Following the February policy meeting, the European Central Bank (ECB) decided to maintain interest rates unchanged for the fifth consecutive time, holding the benchmark deposit rate at 2.15%. While the official statement reiterated "close monitoring" of exchange rate fluctuations, ECB Governing Council member and Bank of Greece Governor Yannis Stournaras indicated there is currently no cause for concern. Stournaras stated, "We are continuously monitoring the exchange rate and all variables affecting economic activity and inflation." He specifically emphasized that the euro's persistent strength since March 2025 has been incorporated into the ECB's forecasting framework, and the current EUR/USD rate remains stable within its historical trading range. "Most of the appreciation occurred during the first quarter of last year," he further explained on Friday. "Therefore, this is not a volatile movement and should not prompt us to alter our established policy direction."

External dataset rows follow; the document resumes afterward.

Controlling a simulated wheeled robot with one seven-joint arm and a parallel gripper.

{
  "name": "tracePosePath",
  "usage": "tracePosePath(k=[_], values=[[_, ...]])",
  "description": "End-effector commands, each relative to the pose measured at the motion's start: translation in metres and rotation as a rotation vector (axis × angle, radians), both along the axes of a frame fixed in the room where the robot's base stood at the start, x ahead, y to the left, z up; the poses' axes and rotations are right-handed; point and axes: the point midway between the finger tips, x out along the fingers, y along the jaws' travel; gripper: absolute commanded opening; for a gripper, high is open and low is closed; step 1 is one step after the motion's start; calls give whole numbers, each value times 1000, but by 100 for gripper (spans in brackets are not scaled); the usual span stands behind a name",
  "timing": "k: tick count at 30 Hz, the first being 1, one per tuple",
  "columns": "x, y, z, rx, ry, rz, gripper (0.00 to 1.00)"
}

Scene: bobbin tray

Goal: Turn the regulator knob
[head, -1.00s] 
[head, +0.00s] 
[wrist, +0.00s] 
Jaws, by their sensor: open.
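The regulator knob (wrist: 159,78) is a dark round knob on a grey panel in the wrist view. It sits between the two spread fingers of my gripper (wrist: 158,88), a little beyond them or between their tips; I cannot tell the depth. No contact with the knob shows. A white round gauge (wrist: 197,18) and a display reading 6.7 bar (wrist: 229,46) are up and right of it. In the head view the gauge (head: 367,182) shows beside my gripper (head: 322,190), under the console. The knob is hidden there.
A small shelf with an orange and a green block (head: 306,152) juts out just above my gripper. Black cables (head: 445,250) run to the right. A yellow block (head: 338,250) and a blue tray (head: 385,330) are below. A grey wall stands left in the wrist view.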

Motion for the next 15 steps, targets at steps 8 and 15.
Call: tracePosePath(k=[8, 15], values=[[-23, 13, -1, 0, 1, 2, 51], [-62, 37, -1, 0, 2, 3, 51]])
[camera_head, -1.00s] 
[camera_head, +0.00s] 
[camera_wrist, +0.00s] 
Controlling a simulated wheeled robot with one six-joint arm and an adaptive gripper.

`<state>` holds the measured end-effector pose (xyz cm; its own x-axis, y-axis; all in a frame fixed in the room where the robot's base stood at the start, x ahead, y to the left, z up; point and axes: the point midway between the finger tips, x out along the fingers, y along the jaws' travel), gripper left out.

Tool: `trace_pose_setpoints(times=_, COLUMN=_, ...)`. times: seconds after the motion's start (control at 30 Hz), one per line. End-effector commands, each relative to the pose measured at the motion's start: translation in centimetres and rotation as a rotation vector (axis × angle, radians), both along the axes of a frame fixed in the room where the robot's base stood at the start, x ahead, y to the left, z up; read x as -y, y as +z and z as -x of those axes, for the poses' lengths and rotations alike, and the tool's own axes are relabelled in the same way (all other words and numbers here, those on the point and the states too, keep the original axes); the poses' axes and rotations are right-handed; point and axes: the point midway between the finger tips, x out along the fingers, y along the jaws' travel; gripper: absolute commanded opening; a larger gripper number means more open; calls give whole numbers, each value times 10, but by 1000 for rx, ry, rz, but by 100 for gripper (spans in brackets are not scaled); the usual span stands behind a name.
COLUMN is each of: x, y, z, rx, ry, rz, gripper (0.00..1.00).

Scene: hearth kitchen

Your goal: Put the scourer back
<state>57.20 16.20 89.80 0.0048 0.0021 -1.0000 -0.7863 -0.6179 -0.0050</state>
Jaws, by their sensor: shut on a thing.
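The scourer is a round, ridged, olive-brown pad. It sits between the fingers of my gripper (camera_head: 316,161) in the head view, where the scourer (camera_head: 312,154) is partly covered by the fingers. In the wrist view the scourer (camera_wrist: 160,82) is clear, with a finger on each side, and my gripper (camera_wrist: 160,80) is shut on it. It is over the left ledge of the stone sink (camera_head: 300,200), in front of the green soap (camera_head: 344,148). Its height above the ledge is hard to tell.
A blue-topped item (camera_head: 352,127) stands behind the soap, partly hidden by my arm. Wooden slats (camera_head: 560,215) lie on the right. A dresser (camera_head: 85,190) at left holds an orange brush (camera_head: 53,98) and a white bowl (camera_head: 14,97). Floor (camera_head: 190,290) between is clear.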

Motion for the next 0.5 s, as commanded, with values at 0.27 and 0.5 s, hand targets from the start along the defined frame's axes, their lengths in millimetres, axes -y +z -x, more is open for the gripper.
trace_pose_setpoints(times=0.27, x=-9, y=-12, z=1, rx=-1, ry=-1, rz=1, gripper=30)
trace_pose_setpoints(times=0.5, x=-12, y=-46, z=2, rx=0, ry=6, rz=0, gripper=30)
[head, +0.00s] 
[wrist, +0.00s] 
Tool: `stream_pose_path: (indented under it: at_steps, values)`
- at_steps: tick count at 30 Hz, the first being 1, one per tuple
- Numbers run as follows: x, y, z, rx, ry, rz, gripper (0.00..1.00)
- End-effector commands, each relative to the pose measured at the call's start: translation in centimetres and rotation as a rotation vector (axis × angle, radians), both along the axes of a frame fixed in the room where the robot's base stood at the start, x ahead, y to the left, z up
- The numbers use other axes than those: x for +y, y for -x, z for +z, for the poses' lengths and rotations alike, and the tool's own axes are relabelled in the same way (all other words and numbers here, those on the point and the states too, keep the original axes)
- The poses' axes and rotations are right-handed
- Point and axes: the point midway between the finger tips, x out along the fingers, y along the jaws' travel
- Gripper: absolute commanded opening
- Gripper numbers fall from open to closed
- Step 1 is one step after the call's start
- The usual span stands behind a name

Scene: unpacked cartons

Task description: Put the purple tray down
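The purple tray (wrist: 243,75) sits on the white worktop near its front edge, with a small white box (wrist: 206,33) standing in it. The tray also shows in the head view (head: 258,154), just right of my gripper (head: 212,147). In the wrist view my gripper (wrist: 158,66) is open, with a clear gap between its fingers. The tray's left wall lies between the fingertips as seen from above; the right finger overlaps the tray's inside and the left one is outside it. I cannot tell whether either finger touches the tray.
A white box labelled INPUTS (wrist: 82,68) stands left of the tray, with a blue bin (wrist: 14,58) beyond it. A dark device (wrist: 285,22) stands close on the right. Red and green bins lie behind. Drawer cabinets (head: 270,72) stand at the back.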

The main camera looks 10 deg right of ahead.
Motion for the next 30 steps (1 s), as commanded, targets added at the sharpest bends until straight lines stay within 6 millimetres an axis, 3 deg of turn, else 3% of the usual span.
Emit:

These remarks came less than a day after the ECB's fifth consecutive decision to maintain the deposit rate at 2%. On Thursday, ECB President Christine Lagarde reiterated that officials view the current economy as being "in good shape," while downplaying the impact of the euro's recent rise. Most investors and economists anticipate no further reductions in borrowing costs following the eight rate cuts implemented earlier in this cycle. Other policymakers share Stournaras's view on the euro. Bank of France Governor François Villeroy de Galhau noted, "The dollar exchange rate has recently stabilized, with EUR/USD around 1.18—coincidentally, this is precisely the historical average since the euro's inception in 1999." Latvian Central Bank Governor Mārtiņš Kazāks also stated that the euro has fluctuated within a relatively narrow range in recent months, stressing these movements are "already factored into" the ECB's baseline scenario. However, he warned that a "significant and rapid" appreciation of the dollar could lower the eurozone's inflation outlook and "might trigger a policy adjustment."

In response, Stournaras believes the risks to the inflation and growth outlook are currently balanced, describing the decision-making body as "quite confident." He reiterated, "We should not change our established course of action; our decisions are always data-dependent. So far, this approach has proven effective." Bank of Spain Governor José Luis Escrivá separately expressed optimism about the current price situation but emphasized that policymakers stand ready to act swiftly if necessary. He noted, "We observe inflation expectations firmly anchored at the target level, with forecasts for the next two years remaining within this range. All indicators suggest that maintaining stable interest rates is the optimal strategy at present."

The European economy has demonstrated resilience to external shocks such as tariffs, with fourth-quarter GDP expanding by 0.3%, outperforming market expectations. Expanded government spending plans in Germany and other eurozone countries are expected to provide continued support for growth. Nevertheless, underlying risks remain significant. The unpredictability of US trade policy poses a major external threat, while the latest data showing eurozone inflation dropping to 1.7% in January could strengthen the position of the minority within the ECB's Governing Council advocating for looser policy. Although the ECB forecasts inflation will return to its 2% target by 2028, the interplay between current inflation trends and the policy path will persist. Bank of Finland Governor Olli Rehn stated in a blog post, "There is a tangible risk of inflation undershooting expectations." He cited factors such as weak economic expansion, slowing wage growth, a stronger euro, and increased imports from China.

According to a survey published by the ECB on Friday, professional forecasters maintained their October expectations for the eurozone's inflation outlook. They project the long-term inflation rate will stabilize at 2%—having dipped briefly below that level this year—and will fluctuate slightly above it by 2028. Analysts expect growth in 2026 to be slightly stronger than previously anticipated, due to better-than-expected economic performance at the end of last year. Bank of Estonia Governor Madis Müller wrote in a blog post, "Over the past few months, the euro area economy has delivered no major surprises. The ECB's December projections continue to provide a solid basis for interest rate decisions." Stournaras described the ECB as having achieved a soft landing, characterising the current situation as a "stable equilibrium."